When asked what data skills journalists need, I don’t hesitate to tout spreadsheets as the single, must-have day-to-day skill for every journalist at every organization in every mission. For those with a bit more time or motivation to experiment, I might recommend an acquaintanceship with database JOIN statements – it doesn’t matter if it’s in Access or SQLite or Postgres. This may not sound fancy, but even as a computer engineer, I rarely need anything fancier.

My go-to anecdote is Seattle Times reporter Daniel Gilbert, founder of The Fund for Rural Computer-Assisted Reporting, by way of a small-town newspaper – the Bristol Herald Courier – where he was awarded the Pulitzer Prizes’ most prestigious award for “illuminating the murky mismanagement of natural-gas royalties owed to thousands of land owners in southwest Virginia.”

I’ve never met Gilbert, and while I can’t say I particularly care about natural gas royalties in Virginia, I believe Gilbert is an exemplar of how and why we do computer-assisted reporting.
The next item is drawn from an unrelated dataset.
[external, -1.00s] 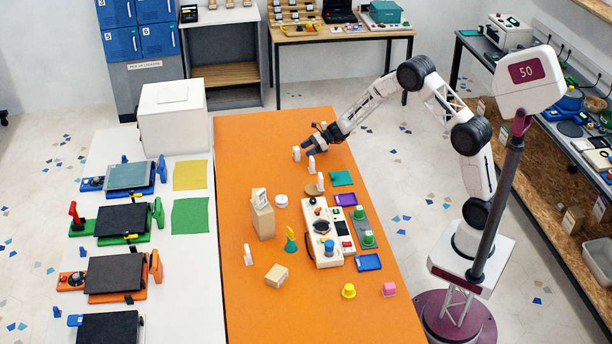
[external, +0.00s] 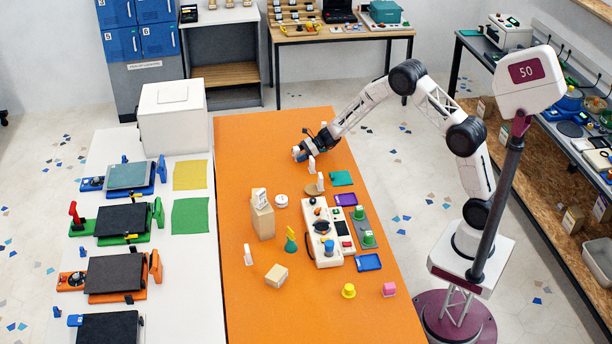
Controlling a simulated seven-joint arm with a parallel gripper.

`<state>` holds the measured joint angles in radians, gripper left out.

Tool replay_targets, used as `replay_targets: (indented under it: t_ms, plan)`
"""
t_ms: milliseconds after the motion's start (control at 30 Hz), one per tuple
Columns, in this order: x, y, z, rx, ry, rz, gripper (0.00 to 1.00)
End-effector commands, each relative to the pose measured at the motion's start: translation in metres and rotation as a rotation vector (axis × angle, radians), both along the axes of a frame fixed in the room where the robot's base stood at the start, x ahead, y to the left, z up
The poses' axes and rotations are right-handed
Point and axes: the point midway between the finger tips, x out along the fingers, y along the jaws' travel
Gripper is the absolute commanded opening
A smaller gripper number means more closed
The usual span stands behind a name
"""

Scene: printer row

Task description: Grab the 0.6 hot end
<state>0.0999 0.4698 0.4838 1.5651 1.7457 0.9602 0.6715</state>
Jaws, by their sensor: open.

In an article titled, “Serious Fun With Numbers: We’re drowning in data, but few reporters know how to use them”, Gilbert spoke with Janet Paskin from the Columbia Journalism Review about how the investigation came to light:

The story was already great, even before Daniel Gilbert opened his first spreadsheet. Thousands of citizens in the southern Virginia area Gilbert covered for the Bristol Herald Courier (daily circulation: 30,000) had leased their mineral rights to oil and gas companies in exchange for royalties. Twenty years later, they alleged, the companies had not paid, adding up to potentially millions of dollars owed. As Gilbert learned, the complaint was complicated.

…Gilbert requested the information he needed and received spreadsheets with thousands of rows of information. In Excel, a typical computer monitor displays less than a hundred rows and ten wide columns. Gilbert’s data was much too massive to cram into this relatively modest template.

So he started with one month’s worth of information, using the program’s “find” function to match wells and their corresponding accounts. One by one. Control-f, control-f, control-f. It was tedious and time-consuming. There was a story there, he was certain. But control-f would not find it.

Gilbert convinced his cash-strapped publisher to send him to a weeklong workshop held by the Investigative Reporters and Editors. In that short time, Gilbert picked up enough SQL to write the database query that would launch his eight-part investigative series. Via CJR):

Show me the accounts that correspond to wells where oil or gas has been produced, but royalties have not been paid.

Last year, the Investigative Reporters and Editors Journal published a 40th Anniversary issue (hopefully a digital copy gets uploaded, but the journal alone is worth the price of membership) and invited members to share testimonials.

This is what Gilbert wrote:

In 2009 I was working with two spreadsheets. One showed natural gas production in Virginia. The other showed royalties collected for thousands of wells. I could see there were discrepancies, but I didn’t know how to systematically identify them.

I learned how to query data after a week at IRE. The spreadsheets spoke. They helped show how Virginia’s system of paying natural gas royalties was broken. The reporting prompted changes in state law to pay landowners their due. Today I’m honored to partner with IRE to provide the same kind of training to other journalists.

There’s more to Gilbert’s success than just a couple of spreadsheets that became database tables, of course. As Gilbert said in interviews to Poynter and the Washington Post after the Pulitzer ceremony, there were the public records requests and the months it took to research the arcane laws and the narrative skill to “weave together enough of a narrative to carry people through the complicated, boring aspects of it.”

But as Gilbert told CJR, the scandal of energy companies cheating landowners had been known for years. Previous editors had even spiked past stories, ostensibly because escrow accounts and methane gas don’t a sexy story make.

Gilbert says he knew early on that he had a “pretty good story…But the data changed it.

“Instead of just asking the question, I was able to answer it.”